§ The exercise: Without the pictures, set down the records below word for word.

--- start Material provided ---

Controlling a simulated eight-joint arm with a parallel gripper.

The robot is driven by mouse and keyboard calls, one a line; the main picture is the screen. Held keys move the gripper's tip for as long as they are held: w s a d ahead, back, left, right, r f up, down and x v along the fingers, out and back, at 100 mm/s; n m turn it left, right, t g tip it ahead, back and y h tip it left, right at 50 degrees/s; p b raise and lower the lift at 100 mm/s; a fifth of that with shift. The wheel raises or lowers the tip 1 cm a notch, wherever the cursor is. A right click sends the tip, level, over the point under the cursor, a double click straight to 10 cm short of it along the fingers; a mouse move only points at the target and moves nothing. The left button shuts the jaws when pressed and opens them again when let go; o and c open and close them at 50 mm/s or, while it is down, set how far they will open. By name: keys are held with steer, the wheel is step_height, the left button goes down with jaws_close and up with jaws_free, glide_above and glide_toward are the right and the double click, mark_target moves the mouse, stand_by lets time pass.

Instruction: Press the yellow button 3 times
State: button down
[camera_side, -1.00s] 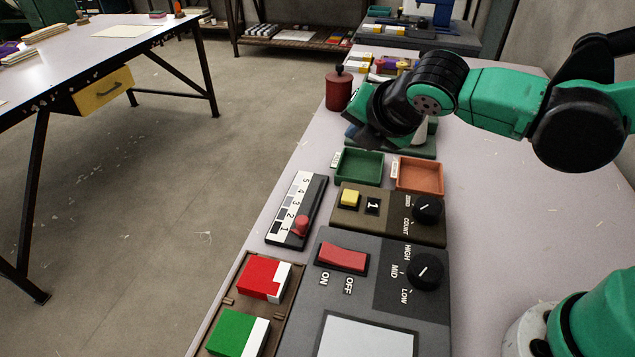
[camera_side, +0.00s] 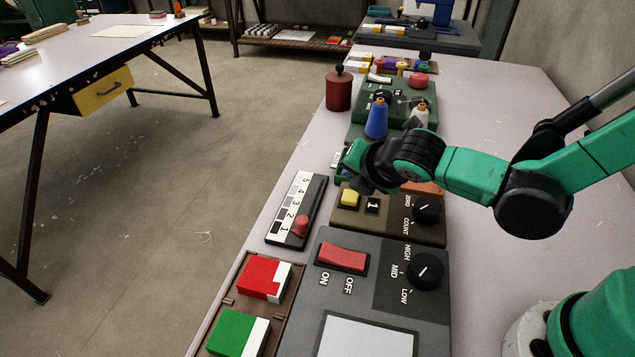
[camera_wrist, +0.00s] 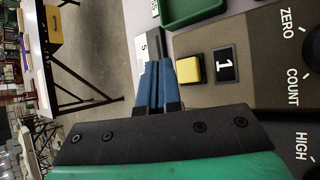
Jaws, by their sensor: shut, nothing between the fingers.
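The yellow button (camera_side: 350,198) sits on the left part of a brown counter box (camera_side: 385,228). A small black display (camera_side: 372,206) beside it reads 1. A black COUNT knob (camera_side: 428,208) is on the box's right side. My gripper (camera_side: 352,178) is above and slightly behind the button in the side view. In the wrist view, the shut blue fingers (camera_wrist: 157,85) are empty and appear just left of the yellow button (camera_wrist: 189,69). Their height above the box is hard to tell. The display also reads 1 in the wrist view (camera_wrist: 224,65).
A numbered slider (camera_side: 297,210) with a red knob is left of the box. A grey panel (camera_side: 385,290) with a red switch is in front. Green and orange trays behind are mostly hidden by my arm.

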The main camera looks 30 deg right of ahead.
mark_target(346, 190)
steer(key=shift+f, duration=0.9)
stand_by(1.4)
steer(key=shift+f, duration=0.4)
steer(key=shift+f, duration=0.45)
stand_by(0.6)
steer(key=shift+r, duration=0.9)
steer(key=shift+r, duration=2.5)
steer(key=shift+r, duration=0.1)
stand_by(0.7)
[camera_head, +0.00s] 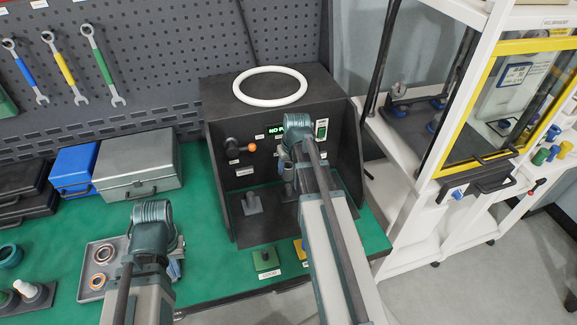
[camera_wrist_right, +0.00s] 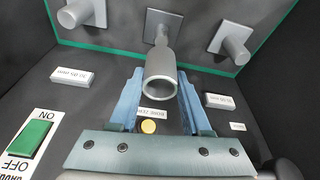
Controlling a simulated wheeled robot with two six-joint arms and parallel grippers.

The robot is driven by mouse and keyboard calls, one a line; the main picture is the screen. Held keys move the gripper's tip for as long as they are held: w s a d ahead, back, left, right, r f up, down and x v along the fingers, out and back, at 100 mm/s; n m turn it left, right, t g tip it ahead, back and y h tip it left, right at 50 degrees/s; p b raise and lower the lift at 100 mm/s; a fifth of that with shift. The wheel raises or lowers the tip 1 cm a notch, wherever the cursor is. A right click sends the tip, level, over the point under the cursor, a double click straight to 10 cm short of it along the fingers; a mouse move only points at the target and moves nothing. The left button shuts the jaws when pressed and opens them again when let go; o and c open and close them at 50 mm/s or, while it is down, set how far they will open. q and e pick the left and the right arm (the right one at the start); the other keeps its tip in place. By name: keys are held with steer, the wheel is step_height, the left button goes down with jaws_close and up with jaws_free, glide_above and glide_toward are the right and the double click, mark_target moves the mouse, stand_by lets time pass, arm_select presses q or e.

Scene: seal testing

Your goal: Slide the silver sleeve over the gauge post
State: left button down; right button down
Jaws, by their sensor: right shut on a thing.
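My right gripper (camera_wrist_right: 158,100), with two blue fingers, is shut on the silver sleeve (camera_wrist_right: 160,72), a grey tube whose hollow end faces the right wrist camera. Beyond it, in line, is the middle post on a square plate (camera_wrist_right: 165,20). I cannot tell whether the sleeve is around the post's end or only in front of it. In the head view my right gripper (camera_head: 288,172) is inside the black test bench (camera_head: 225,140), and my arm hides most of the sleeve.
Two other posts (camera_wrist_right: 85,12) (camera_wrist_right: 235,40) flank the middle one. Label blocks (camera_wrist_right: 72,77) (camera_wrist_right: 220,101) and a green switch (camera_wrist_right: 30,140) are near the gripper. The tray (camera_head: 84,290) holds rings. A white ring (camera_head: 270,86) lies on the bench top. A green block (camera_head: 266,262) sits in front.

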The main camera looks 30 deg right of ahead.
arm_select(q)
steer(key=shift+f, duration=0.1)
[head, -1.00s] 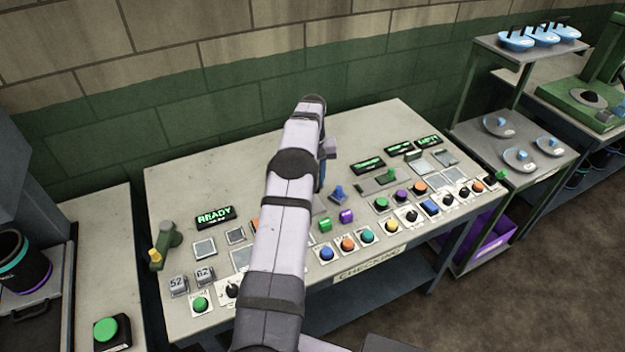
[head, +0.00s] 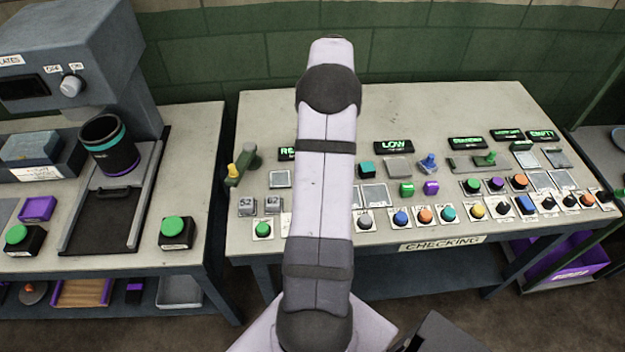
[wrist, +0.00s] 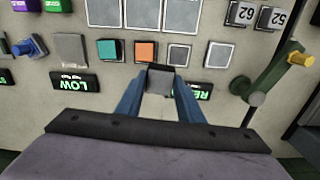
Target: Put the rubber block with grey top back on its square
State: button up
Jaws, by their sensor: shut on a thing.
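In the wrist view my gripper (wrist: 159,80) has its two blue fingers shut on a rubber block with grey top (wrist: 160,82), which has dark sides. The block is in front of the row of squares, near the READY display (wrist: 197,91). Two pale framed squares, one near the block (wrist: 179,54) and one farther right (wrist: 219,54), look empty. A teal-topped block (wrist: 109,50) and an orange-topped block (wrist: 146,50) are in the same row. In the head view my arm hides the gripper and the held block; the teal-topped block (head: 367,169) shows right of the arm.
A green lever with yellow end (wrist: 275,75) stands beside the squares. Cubes marked 62 (wrist: 241,13) and 52 (wrist: 272,16) are nearby. Coloured buttons (head: 425,215) line the front edge of the checking table (head: 480,100). The back of that table is mostly clear.

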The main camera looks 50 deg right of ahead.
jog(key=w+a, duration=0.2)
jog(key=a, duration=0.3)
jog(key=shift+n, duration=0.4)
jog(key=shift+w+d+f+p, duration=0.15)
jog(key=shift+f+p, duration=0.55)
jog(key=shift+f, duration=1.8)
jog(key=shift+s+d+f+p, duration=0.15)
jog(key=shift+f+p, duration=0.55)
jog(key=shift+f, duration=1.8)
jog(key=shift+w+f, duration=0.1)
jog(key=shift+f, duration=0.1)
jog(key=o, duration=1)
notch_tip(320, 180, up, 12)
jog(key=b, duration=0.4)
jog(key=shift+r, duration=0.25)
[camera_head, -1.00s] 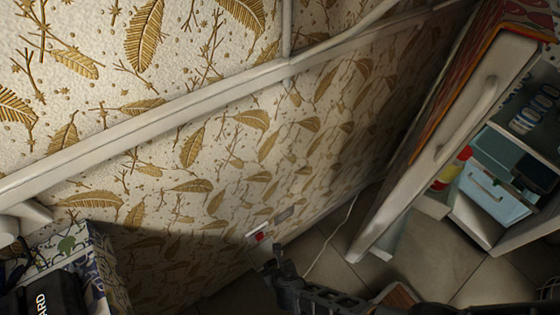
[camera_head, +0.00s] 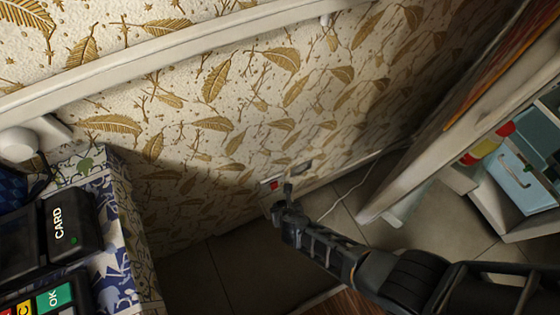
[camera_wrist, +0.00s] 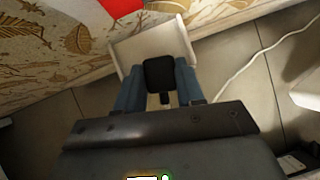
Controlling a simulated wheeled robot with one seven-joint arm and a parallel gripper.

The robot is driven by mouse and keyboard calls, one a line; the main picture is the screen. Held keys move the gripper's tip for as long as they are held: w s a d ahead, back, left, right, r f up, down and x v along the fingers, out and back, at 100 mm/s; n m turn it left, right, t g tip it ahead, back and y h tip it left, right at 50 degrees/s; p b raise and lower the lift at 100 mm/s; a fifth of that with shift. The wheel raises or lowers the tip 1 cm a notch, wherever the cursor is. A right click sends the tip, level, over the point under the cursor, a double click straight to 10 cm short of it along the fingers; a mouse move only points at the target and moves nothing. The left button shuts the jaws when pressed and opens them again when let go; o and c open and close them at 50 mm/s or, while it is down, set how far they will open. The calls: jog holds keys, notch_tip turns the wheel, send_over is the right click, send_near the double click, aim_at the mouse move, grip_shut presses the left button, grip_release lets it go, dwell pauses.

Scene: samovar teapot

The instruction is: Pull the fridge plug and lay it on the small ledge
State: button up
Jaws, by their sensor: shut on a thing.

--- end Material provided ---

§ Response to the task:
Controlling a simulated eight-joint arm with a parallel gripper.

The robot is driven by mouse and keyboard calls, one a line; the main picture is the screen. Held keys move the gripper's tip for as long as they are held: w s a d ahead, back, left, right, r f up, down and x v along the fingers, out and back, at 100 mm/s; n m turn it left, right, t g tip it ahead, back and y h tip it left, right at 50 degrees/s; p b raise and lower the lift at 100 mm/s; a fifth of that with shift. The wheel raises or lowers the tip 1 cm a notch, wherever the cursor is. A right click sends the tip, level, over the point under the cursor, a double click straight to 10 cm short of it along the fingers; a mouse move only points at the target and moves nothing. The left button shuts the jaws when pressed and opens them again when let go; o and c open and close them at 50 mm/s or, while it is down, set how far they will open. By name: keys are held with steer, the wheel is step_height, the left button goes down with jaws_close and up with jaws_free, glide_above and glide_toward are the right and the double click, mark_target moves the mouse, stand_by lets time pass.

Instruction: Press the yellow button 3 times
State: button down
[camera_side, -1.00s] 
[camera_side, +0.00s] 
[camera_wrist, +0.00s] 
Jaws, by their sensor: shut, nothing between the fingers.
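The yellow button (camera_side: 350,198) sits on the left part of a brown counter box (camera_side: 385,228). A small black display (camera_side: 372,206) beside it reads 1. A black COUNT knob (camera_side: 428,208) is on the box's right side. My gripper (camera_side: 352,178) is above and slightly behind the button in the side view. In the wrist view, the shut blue fingers (camera_wrist: 157,85) are empty and appear just left of the yellow button (camera_wrist: 189,69). Their height above the box is hard to tell. The display also reads 1 in the wrist view (camera_wrist: 224,65).
A numbered slider (camera_side: 297,210) with a red knob is left of the box. A grey panel (camera_side: 385,290) with a red switch is in front. Green and orange trays behind are mostly hidden by my arm.

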The main camera looks 30 deg right of ahead.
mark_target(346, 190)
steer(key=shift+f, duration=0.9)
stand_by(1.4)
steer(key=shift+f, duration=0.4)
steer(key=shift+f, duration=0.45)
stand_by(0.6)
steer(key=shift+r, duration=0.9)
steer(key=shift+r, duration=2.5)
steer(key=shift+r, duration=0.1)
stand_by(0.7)
[camera_head, +0.00s] 
[camera_wrist_right, +0.00s] 
Controlling a simulated wheeled robot with two six-joint arms and parallel grippers.

The robot is driven by mouse and keyboard calls, one a line; the main picture is the screen. Held keys move the gripper's tip for as long as they are held: w s a d ahead, back, left, right, r f up, down and x v along the fingers, out and back, at 100 mm/s; n m turn it left, right, t g tip it ahead, back and y h tip it left, right at 50 degrees/s; p b raise and lower the lift at 100 mm/s; a fifth of that with shift. The wheel raises or lowers the tip 1 cm a notch, wherever the cursor is. A right click sends the tip, level, over the point under the cursor, a double click straight to 10 cm short of it along the fingers; a mouse move only points at the target and moves nothing. The left button shuts the jaws when pressed and opens them again when let go; o and c open and close them at 50 mm/s or, while it is down, set how far they will open. q and e pick the left and the right arm (the right one at the start); the other keeps its tip in place. By name: keys are held with steer, the wheel is step_height, the left button goes down with jaws_close and up with jaws_free, glide_above and glide_toward are the right and the double click, mark_target moves the mouse, stand_by lets time pass, arm_select presses q or e.

Scene: seal testing

Your goal: Slide the silver sleeve over the gauge post
State: left button down; right button down
Jaws, by their sensor: right shut on a thing.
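My right gripper (camera_wrist_right: 158,100), with two blue fingers, is shut on the silver sleeve (camera_wrist_right: 160,72), a grey tube whose hollow end faces the right wrist camera. Beyond it, in line, is the middle post on a square plate (camera_wrist_right: 165,20). I cannot tell whether the sleeve is around the post's end or only in front of it. In the head view my right gripper (camera_head: 288,172) is inside the black test bench (camera_head: 225,140), and my arm hides most of the sleeve.
Two other posts (camera_wrist_right: 85,12) (camera_wrist_right: 235,40) flank the middle one. Label blocks (camera_wrist_right: 72,77) (camera_wrist_right: 220,101) and a green switch (camera_wrist_right: 30,140) are near the gripper. The tray (camera_head: 84,290) holds rings. A white ring (camera_head: 270,86) lies on the bench top. A green block (camera_head: 266,262) sits in front.

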The main camera looks 30 deg right of ahead.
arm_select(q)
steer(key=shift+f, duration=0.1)
[head, -1.00s] 
[head, +0.00s] 
[wrist, +0.00s] 
Target: Put the rubber block with grey top back on its square
State: button up
Jaws, by their sensor: shut on a thing.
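In the wrist view my gripper (wrist: 159,80) has its two blue fingers shut on a rubber block with grey top (wrist: 160,82), which has dark sides. The block is in front of the row of squares, near the READY display (wrist: 197,91). Two pale framed squares, one near the block (wrist: 179,54) and one farther right (wrist: 219,54), look empty. A teal-topped block (wrist: 109,50) and an orange-topped block (wrist: 146,50) are in the same row. In the head view my arm hides the gripper and the held block; the teal-topped block (head: 367,169) shows right of the arm.
A green lever with yellow end (wrist: 275,75) stands beside the squares. Cubes marked 62 (wrist: 241,13) and 52 (wrist: 272,16) are nearby. Coloured buttons (head: 425,215) line the front edge of the checking table (head: 480,100). The back of that table is mostly clear.

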The main camera looks 50 deg right of ahead.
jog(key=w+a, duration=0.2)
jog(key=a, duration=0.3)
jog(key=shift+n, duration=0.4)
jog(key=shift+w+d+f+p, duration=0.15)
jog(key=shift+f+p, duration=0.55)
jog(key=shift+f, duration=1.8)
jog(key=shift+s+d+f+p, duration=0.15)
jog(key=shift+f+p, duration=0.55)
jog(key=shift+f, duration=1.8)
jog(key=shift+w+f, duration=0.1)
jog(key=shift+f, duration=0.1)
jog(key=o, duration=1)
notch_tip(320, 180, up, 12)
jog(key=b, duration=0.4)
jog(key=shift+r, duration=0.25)
[camera_head, -1.00s] 
[camera_head, +0.00s] 
[camera_wrist, +0.00s] 
Controlling a simulated wheeled robot with one seven-joint arm and a parallel gripper.

The robot is driven by mouse and keyboard calls, one a line; the main picture is the screen. Held keys move the gripper's tip for as long as they are held: w s a d ahead, back, left, right, r f up, down and x v along the fingers, out and back, at 100 mm/s; n m turn it left, right, t g tip it ahead, back and y h tip it left, right at 50 degrees/s; p b raise and lower the lift at 100 mm/s; a fifth of that with shift. The wheel raises or lowers the tip 1 cm a notch, wherever the cursor is. A right click sends the tip, level, over the point under the cursor, a double click straight to 10 cm short of it along the fingers; a mouse move only points at the target and moves nothing. The left button shuts the jaws when pressed and opens them again when let go; o and c open and close them at 50 mm/s or, while it is down, set how far they will open. The calls: jog holds keys, notch_tip turns the wheel, send_over is the right click, send_near the double click, aim_at the mouse move, grip_shut presses the left button, grip_release lets it go, dwell pauses.

Scene: samovar teapot

The instruction is: Pull the fridge plug and lay it on the small ledge
State: button up
Jaws, by their sensor: shut on a thing.

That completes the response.